» INFORMATION PROVIDED
== == ==
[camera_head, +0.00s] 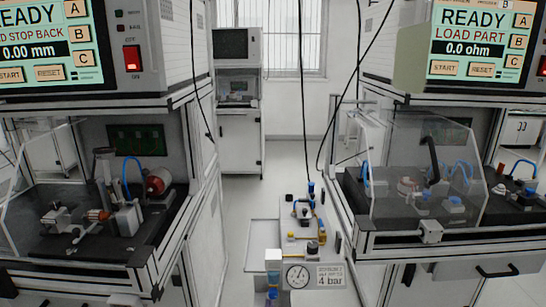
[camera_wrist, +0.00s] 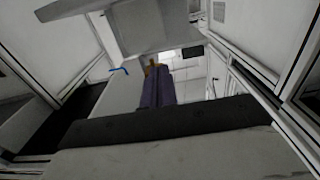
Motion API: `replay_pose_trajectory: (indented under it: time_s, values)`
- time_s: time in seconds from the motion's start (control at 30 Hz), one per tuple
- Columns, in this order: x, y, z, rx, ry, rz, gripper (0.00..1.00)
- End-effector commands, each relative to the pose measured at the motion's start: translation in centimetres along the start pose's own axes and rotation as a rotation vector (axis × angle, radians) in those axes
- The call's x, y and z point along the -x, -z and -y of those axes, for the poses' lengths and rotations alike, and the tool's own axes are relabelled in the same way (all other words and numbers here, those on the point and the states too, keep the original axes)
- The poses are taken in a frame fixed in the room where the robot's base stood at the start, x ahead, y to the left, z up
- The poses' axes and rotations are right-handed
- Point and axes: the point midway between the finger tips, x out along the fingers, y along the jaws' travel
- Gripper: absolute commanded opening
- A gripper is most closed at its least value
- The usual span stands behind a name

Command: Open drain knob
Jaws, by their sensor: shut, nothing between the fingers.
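No part is clearly marked as the drain knob. In the head view, a small air unit at the bottom centre has a white body (camera_head: 273,266) and a blue part (camera_head: 272,293) low beneath it. I cannot tell whether that blue part is the drain knob. A round pressure gauge (camera_head: 297,275) and a "4 bar" sign (camera_head: 330,276) are to its right.
A left test station (camera_head: 95,215) and a right test station (camera_head: 425,200) with clear guards flank the aisle. A narrow bench (camera_head: 262,232) with small fittings stands between them. A cabinet (camera_head: 240,150) is at the back. Black cables hang down. Floor between stations is partly clear.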

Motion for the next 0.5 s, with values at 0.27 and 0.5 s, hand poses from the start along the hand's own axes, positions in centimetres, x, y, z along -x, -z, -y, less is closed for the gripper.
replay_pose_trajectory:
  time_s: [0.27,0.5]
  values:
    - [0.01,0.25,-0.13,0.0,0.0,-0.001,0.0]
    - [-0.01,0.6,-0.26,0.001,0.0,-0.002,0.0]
== == ==
» WHAT THIS TASK INVOLVES
Pictures stay out. Repeat only the lines from the beginning of the data through the line that has "Command: Open drain knob".

» WRITTEN RESPONSE
[camera_head, +0.00s] 
[camera_wrist, +0.00s] 
Motion API: `replay_pose_trajectory: (indented under it: time_s, values)`
- time_s: time in seconds from the motion's start (control at 30 Hz), one per tuple
- Columns, in this order: x, y, z, rx, ry, rz, gripper (0.00..1.00)
- End-effector commands, each relative to the pose measured at the motion's start: translation in centimetres along the start pose's own axes and rotation as a rotation vector (axis × angle, radians) in those axes
- The call's x, y and z point along the -x, -z and -y of those axes, for the poses' lengths and rotations alike, and the tool's own axes are relabelled in the same way (all other words and numbers here, those on the point and the states too, keep the original axes)
- The poses are taken in a frame fixed in the room where the robot's base stood at the start, x ahead, y to the left, z up
- The poses' axes and rotations are right-handed
- Point and axes: the point midway between the finger tips, x out along the fingers, y along the jaws' travel
- Gripper: absolute commanded opening
- A gripper is most closed at its least value
- The usual span stands behind a name

Command: Open drain knob

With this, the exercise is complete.